[WRITTEN PROBLEM] Taking the data below, please print only the lines from the line holding "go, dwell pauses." to the line holding "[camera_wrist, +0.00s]", inclusive, with pictures omitted.

▽

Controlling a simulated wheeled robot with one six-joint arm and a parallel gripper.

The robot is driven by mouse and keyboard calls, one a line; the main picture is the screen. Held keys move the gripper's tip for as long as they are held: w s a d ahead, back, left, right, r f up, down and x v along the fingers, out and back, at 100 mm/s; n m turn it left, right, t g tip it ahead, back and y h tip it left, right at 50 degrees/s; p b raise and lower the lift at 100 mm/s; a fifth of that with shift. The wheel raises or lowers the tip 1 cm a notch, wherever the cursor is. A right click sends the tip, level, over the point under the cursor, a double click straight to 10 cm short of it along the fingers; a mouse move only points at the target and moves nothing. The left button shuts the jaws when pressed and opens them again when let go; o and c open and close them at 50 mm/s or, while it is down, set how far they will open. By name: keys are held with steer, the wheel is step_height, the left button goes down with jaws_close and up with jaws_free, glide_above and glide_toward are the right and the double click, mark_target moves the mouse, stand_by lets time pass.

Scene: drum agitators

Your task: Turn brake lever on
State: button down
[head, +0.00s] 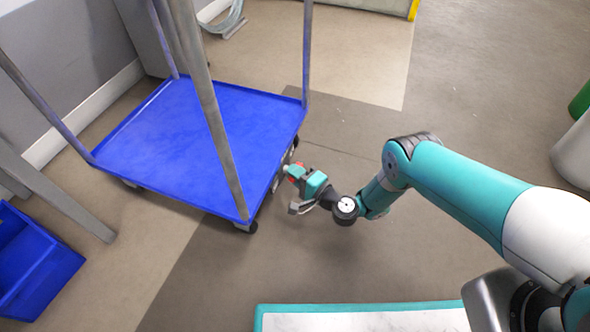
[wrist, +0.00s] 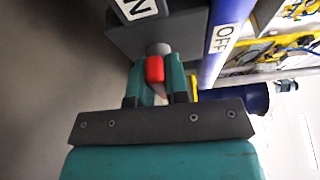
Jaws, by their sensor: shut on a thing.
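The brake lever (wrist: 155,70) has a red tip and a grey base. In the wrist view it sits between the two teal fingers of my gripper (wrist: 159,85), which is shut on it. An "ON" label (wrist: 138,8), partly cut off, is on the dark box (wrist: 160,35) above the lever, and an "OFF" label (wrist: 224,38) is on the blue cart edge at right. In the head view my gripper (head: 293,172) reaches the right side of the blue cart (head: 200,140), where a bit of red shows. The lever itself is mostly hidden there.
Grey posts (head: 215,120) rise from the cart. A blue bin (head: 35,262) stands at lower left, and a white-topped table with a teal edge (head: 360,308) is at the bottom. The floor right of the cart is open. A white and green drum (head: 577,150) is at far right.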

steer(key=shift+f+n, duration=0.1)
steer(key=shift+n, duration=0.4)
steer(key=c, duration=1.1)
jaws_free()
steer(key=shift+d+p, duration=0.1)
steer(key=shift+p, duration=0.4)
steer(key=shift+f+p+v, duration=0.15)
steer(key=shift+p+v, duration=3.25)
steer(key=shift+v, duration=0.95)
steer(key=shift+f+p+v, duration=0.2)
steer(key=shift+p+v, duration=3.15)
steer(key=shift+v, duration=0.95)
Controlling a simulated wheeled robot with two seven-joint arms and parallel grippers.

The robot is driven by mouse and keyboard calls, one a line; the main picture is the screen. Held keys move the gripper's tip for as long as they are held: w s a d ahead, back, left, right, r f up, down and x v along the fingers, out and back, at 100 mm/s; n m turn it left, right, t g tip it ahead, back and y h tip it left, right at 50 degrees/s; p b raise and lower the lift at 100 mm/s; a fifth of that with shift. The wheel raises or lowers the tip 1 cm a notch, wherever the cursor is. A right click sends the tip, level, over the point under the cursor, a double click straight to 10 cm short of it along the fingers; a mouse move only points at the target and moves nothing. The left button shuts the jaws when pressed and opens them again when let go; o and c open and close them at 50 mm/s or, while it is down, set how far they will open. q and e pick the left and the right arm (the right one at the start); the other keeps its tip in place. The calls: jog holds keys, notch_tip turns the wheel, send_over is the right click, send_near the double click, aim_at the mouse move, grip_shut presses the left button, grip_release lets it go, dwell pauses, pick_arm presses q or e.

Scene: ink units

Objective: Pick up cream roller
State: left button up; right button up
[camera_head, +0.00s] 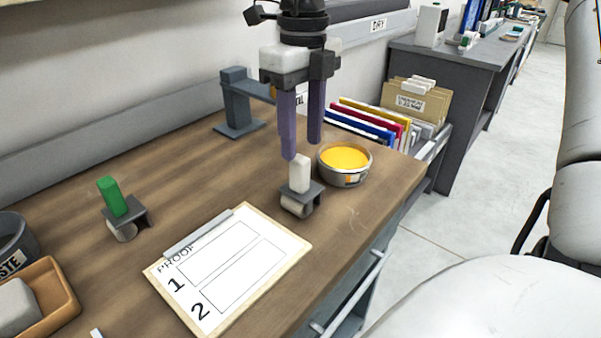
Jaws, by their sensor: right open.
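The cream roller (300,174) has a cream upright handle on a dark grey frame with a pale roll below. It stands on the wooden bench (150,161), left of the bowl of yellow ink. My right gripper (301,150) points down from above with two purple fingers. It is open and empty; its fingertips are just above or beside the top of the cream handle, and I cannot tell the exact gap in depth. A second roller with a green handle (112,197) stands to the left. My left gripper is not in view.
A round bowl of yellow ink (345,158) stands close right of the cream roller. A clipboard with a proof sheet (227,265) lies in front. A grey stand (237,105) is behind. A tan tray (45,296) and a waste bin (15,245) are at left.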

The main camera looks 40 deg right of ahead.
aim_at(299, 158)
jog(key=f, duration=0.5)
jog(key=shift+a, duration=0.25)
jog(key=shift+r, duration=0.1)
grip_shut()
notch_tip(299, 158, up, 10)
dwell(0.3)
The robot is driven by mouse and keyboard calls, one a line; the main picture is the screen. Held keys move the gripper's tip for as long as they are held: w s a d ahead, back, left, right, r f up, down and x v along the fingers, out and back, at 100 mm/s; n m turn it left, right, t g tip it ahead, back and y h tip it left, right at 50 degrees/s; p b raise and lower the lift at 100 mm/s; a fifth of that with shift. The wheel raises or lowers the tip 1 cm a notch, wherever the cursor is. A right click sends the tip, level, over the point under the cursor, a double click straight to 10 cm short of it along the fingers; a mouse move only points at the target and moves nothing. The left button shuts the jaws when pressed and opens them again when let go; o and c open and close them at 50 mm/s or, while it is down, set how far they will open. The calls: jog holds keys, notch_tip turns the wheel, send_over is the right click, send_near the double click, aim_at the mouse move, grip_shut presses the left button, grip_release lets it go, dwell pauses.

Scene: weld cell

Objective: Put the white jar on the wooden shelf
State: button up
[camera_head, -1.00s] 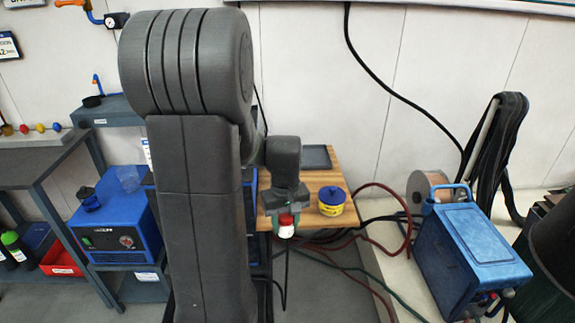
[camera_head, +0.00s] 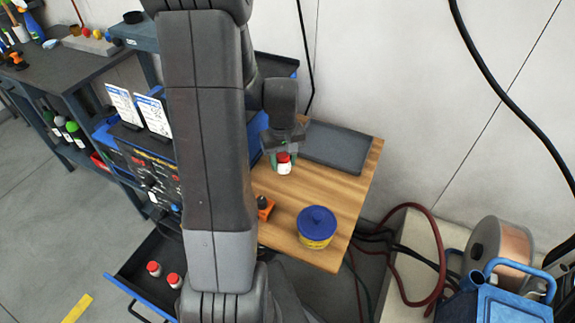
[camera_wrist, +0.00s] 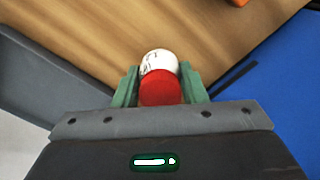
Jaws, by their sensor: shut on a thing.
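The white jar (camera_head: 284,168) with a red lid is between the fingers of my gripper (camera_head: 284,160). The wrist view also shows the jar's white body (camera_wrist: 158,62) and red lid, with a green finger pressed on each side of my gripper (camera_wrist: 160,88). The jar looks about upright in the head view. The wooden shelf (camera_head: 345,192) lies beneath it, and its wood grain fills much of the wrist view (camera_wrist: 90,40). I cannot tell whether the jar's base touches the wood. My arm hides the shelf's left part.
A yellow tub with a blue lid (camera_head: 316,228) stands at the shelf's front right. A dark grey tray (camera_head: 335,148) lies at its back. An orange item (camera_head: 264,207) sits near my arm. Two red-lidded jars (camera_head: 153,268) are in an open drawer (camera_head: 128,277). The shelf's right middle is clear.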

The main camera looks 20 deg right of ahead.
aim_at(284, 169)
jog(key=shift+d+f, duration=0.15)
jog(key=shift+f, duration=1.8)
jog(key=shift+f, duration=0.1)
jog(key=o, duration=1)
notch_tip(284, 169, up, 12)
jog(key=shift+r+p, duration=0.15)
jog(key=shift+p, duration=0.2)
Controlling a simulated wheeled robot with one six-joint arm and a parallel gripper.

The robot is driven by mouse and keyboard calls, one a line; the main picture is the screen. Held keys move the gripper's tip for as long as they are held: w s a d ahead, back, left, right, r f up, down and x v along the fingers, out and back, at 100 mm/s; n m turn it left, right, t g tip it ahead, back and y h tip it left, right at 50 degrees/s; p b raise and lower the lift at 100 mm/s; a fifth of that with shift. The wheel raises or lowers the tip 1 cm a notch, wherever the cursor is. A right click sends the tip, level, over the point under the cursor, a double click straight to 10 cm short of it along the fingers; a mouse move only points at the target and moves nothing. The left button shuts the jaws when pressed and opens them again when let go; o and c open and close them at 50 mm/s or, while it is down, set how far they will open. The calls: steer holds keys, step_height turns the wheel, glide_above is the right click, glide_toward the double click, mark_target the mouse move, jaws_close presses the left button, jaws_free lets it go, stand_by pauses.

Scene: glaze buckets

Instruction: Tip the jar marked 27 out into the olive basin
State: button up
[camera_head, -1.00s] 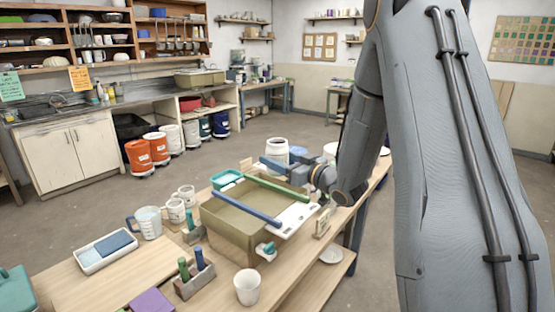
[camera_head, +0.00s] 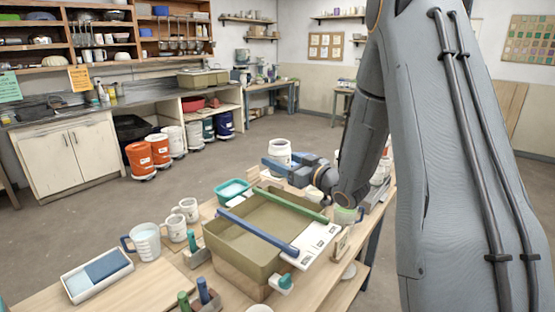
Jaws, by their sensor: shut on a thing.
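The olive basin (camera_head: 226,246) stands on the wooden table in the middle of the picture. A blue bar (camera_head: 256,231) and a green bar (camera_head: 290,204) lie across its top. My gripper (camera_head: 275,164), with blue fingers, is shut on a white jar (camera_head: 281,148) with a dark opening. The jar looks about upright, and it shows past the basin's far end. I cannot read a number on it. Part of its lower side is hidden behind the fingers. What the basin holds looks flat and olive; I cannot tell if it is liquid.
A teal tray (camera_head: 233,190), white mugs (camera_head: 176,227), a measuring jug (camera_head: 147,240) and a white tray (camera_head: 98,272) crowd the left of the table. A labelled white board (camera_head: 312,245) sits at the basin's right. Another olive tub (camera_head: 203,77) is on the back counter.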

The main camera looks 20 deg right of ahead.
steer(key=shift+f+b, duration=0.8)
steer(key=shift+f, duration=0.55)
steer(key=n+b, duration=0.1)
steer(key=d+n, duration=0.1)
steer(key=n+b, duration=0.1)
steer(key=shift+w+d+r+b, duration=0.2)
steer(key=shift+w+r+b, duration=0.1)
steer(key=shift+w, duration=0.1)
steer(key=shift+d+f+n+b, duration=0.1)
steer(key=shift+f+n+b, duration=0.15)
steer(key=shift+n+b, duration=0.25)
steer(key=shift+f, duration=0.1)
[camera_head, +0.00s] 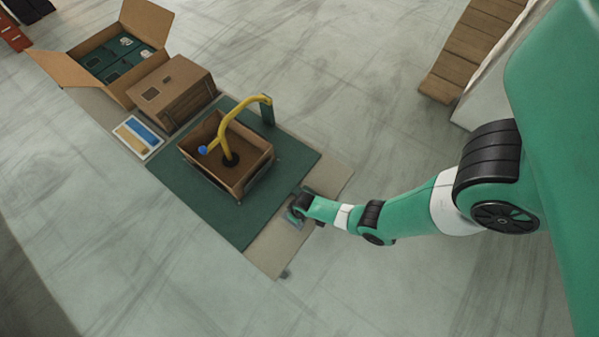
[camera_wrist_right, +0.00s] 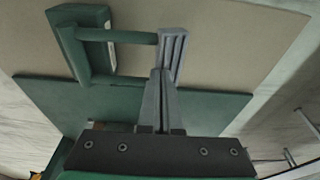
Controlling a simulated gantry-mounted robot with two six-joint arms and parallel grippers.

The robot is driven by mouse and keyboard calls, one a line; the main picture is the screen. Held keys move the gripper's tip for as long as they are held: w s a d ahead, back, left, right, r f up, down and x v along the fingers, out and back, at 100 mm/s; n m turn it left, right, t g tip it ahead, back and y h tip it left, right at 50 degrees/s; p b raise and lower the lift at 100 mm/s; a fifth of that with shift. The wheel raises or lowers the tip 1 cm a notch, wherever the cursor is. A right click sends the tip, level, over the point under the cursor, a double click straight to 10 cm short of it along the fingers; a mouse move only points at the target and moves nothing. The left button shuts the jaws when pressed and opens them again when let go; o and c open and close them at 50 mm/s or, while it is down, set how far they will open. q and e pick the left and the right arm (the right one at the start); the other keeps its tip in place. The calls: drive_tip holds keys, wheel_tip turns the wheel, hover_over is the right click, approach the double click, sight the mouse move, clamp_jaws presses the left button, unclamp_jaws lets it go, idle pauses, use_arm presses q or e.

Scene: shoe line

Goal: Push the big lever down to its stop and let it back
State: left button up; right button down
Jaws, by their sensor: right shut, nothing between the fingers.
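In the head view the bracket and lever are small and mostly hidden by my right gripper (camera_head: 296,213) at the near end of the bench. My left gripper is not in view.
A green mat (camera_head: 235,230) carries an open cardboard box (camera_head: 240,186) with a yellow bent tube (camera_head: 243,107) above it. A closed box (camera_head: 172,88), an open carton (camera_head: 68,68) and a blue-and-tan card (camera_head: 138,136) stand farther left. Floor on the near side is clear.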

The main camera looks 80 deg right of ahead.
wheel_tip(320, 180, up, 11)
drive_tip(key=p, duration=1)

△

[CORRECT ANSWER]
The robot is driven by mouse and keyboard calls, one a line; the main picture is the screen. Held keys move the gripper's tip for as long as they are held: w s a d ahead, back, left, right, r f up, down and x v along the fingers, out and back, at 100 mm/s; n m turn it left, right, t g tip it ahead, back and y h tip it left, right at 50 degrees/s; p b raise and lower the lift at 100 mm/s; a fifth of that with shift. The wheel raises or lowers the tip 1 cm a notch, wherever the cursor is. A right click sends the tip, level, over the point under the cursor, a double click straight to 10 cm short of it along the fingers; a mouse move only points at the target and moves nothing. The left button shuts the jaws when pressed and opens them again when let go; o and c open and close them at 50 mm/s or, while it is down, set how far they will open. The calls: jog holds keys, notch_tip turns the wheel, send_over is the right click, send_near the double click, aim_at the mouse move, grip_shut presses the left button, grip_release lets it go, dwell pauses.

Scene: weld cell

Objective: Put the white jar on the wooden shelf
State: button up
[camera_head, -1.00s] 
[camera_head, +0.00s] 
[camera_wrist, +0.00s] 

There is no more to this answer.